[Cryptography] Bloom filter question

Tue Aug 5 19:18:28 EDT 2025

It appears that Michael Kjörling <9bf3a7ef93bb at ewoof.net> said:
>On 4 Aug 2025 13:14 -0400, from johnl at iecc.com (John Levine):
>>> If you can apply this after some normalization of the addresses -
>>> e.g., fixing the case after the “@“ - so much the better in making
>>> attacks even less plausible.
>> 
>> Right. For ASCII addresses we'll probably put them in all lower case. For UTF-8
>> addresses, normalization is a huge can of worms (case folding is language and
>> country dependent, among other things) but we can burn that bridge when we get
>> to it.
>
>Just use the Punycode encoding of the required domain name label(s)

There is a 1-1 mapping between punycode A-labels and UTF-8 U-labels so either
works equually well. See the IDNA RFCs for more than you want to know about this
topic.

The hard part is the mailbox, the part before the @ sign. In internationalized
mail it can in principle contain any Unicode code points, and there is no
agreement at all about which code points should be allowed in real addresses,
and what sort of normalizations to use (NFC and NFKC are both plausible) or if
and when to try case folding.

Not to be unduly snarky, but assigning semantics to Unicode strings and deciding
which ones are equivalent is an astonishingly compicated topic.
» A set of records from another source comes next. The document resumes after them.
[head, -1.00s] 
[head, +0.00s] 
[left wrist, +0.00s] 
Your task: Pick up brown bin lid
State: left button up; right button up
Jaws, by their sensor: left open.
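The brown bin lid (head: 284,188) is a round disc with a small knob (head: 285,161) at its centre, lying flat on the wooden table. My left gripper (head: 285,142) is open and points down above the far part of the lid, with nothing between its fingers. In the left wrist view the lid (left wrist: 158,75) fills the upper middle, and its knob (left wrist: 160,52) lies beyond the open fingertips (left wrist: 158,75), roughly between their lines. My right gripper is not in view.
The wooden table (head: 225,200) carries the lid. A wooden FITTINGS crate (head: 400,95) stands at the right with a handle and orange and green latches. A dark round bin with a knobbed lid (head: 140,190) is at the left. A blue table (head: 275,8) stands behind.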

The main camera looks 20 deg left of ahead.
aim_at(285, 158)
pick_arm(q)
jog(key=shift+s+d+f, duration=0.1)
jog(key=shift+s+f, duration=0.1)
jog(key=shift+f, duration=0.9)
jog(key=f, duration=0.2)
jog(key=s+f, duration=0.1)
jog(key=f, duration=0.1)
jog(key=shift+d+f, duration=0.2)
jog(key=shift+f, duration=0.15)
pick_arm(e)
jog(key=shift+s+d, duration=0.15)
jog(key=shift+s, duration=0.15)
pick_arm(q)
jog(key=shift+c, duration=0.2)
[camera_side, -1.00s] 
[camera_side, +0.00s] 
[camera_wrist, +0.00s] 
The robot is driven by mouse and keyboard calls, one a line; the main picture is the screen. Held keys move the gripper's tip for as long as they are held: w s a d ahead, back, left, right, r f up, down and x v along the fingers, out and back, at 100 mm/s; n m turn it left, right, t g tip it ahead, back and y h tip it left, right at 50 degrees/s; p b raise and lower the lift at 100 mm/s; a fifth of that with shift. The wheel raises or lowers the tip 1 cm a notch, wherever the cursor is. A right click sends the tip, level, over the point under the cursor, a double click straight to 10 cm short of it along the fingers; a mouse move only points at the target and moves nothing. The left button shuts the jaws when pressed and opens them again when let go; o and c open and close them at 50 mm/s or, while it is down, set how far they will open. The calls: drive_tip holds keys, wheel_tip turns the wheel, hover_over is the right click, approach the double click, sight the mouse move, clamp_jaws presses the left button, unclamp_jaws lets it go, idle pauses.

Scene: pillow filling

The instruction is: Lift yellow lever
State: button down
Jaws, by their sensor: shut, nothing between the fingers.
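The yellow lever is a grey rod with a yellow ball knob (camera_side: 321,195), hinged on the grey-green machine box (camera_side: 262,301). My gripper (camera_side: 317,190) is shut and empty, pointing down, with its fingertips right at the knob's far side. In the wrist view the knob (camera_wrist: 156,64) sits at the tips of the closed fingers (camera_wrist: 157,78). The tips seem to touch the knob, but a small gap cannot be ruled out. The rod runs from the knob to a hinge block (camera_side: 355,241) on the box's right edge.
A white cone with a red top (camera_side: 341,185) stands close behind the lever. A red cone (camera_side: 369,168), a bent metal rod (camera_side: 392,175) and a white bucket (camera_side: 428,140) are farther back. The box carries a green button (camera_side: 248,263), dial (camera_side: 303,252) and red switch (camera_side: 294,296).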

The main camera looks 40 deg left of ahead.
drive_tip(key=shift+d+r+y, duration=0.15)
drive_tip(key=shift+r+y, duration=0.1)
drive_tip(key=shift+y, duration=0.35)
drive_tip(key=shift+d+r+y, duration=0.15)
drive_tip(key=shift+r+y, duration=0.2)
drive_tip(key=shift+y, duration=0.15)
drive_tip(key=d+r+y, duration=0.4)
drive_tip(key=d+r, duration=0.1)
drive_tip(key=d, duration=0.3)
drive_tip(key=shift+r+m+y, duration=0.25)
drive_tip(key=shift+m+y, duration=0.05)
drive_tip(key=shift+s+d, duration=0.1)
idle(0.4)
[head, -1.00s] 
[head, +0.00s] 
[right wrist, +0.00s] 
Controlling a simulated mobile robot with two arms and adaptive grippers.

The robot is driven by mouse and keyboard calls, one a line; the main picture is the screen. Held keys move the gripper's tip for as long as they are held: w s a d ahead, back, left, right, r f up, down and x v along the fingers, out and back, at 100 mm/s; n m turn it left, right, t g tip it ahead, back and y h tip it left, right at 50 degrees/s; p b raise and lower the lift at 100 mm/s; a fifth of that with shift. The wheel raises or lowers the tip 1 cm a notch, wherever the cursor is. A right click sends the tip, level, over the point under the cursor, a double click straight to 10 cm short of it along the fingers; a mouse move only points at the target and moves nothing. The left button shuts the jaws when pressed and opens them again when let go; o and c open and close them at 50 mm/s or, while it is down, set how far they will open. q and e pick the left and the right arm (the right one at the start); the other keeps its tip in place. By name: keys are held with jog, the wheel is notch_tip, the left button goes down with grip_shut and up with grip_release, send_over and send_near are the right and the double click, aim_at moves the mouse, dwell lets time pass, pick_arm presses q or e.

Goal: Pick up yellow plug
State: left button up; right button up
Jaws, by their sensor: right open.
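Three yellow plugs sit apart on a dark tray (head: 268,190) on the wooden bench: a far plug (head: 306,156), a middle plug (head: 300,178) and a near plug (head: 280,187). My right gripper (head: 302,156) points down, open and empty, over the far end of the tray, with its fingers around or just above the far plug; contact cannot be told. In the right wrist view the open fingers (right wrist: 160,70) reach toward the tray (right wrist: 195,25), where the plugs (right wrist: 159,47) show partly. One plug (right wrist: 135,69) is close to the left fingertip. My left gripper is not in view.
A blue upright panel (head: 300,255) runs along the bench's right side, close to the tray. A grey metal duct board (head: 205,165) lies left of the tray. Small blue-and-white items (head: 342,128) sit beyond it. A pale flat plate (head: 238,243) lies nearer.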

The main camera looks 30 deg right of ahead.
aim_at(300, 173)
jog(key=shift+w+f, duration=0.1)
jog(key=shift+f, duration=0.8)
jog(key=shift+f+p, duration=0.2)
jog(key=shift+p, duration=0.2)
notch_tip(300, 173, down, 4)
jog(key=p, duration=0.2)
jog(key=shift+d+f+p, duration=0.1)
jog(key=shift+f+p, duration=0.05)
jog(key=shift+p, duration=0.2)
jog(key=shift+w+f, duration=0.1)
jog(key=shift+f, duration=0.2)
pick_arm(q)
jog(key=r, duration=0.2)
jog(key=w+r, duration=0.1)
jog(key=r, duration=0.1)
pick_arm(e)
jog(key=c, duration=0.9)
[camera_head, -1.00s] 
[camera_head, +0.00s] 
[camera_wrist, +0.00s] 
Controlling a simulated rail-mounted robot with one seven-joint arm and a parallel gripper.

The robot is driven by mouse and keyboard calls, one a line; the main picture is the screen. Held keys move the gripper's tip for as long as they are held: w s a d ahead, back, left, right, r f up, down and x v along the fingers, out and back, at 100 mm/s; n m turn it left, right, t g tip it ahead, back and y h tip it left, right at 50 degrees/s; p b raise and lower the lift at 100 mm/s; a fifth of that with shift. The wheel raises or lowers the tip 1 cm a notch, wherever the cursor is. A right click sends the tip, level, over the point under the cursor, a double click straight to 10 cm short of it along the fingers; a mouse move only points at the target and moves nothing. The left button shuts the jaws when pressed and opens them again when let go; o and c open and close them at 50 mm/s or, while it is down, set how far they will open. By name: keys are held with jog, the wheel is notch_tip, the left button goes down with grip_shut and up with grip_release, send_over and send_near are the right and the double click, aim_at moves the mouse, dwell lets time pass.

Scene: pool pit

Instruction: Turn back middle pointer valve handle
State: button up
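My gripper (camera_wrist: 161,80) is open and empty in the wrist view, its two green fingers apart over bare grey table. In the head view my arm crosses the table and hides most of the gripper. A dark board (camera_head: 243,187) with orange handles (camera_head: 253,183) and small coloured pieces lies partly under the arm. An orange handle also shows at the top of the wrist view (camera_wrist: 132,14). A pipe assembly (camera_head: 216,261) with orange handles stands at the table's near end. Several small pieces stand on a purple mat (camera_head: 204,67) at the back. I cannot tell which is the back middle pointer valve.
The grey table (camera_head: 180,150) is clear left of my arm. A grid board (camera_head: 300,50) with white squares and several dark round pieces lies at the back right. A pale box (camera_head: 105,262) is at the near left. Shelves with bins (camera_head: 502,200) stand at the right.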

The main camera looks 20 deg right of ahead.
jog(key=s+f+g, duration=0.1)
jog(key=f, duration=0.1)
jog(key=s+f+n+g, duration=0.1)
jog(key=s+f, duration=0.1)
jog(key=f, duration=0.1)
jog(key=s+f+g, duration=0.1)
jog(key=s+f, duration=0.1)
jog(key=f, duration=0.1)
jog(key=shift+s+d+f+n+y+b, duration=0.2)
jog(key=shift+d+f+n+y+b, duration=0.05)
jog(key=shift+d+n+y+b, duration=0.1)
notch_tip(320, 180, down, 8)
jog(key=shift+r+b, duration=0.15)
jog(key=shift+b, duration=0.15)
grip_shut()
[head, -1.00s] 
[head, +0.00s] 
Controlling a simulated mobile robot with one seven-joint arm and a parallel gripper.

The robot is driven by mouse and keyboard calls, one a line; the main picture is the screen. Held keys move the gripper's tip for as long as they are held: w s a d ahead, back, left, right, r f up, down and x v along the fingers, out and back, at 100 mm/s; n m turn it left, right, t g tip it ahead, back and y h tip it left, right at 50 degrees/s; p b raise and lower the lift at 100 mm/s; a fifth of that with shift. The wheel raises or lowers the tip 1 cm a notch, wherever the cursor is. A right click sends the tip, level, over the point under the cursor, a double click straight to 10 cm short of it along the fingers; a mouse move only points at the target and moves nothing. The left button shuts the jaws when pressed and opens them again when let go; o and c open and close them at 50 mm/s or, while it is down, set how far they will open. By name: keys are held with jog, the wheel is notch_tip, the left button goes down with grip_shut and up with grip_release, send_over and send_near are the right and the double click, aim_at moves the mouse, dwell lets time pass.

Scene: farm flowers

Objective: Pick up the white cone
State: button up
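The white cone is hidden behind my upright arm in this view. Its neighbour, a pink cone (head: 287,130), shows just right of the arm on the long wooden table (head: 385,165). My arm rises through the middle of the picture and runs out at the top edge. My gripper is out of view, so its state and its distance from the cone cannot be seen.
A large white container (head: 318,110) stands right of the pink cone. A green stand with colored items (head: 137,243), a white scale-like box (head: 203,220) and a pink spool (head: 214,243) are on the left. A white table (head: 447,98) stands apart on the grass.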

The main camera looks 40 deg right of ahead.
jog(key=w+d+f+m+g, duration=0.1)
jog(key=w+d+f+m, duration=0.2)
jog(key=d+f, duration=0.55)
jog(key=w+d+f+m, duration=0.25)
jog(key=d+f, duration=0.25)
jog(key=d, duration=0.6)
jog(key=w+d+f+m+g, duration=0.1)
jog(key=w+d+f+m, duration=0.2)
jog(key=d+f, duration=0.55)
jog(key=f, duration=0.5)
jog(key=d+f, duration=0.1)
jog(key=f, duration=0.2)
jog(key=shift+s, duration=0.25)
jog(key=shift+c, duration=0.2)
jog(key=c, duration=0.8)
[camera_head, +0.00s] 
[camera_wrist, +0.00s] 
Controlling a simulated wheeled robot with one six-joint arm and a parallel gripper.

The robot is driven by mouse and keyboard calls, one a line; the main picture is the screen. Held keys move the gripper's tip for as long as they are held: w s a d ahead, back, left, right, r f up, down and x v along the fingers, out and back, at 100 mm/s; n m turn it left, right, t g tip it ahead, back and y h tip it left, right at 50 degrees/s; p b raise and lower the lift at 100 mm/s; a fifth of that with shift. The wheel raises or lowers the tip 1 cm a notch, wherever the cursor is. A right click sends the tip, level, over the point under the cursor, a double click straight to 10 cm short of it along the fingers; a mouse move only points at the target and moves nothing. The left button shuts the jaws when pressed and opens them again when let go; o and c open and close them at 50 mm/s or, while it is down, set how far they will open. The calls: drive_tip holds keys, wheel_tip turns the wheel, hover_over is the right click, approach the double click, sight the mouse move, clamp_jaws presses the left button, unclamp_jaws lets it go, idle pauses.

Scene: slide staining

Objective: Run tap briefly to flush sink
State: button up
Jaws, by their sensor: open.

It's safe to say
that if someone thinks he has a simple way to do it, that shows he doesn't
understand the problem.  I sure don't think I have a good answer.

But anyway, like I said, we can leave the UTF-8 addresses for later because this
is not the only place where we run into the issue of whether two addresses are
"the same" for ill-defined versions of "same".

R's,
John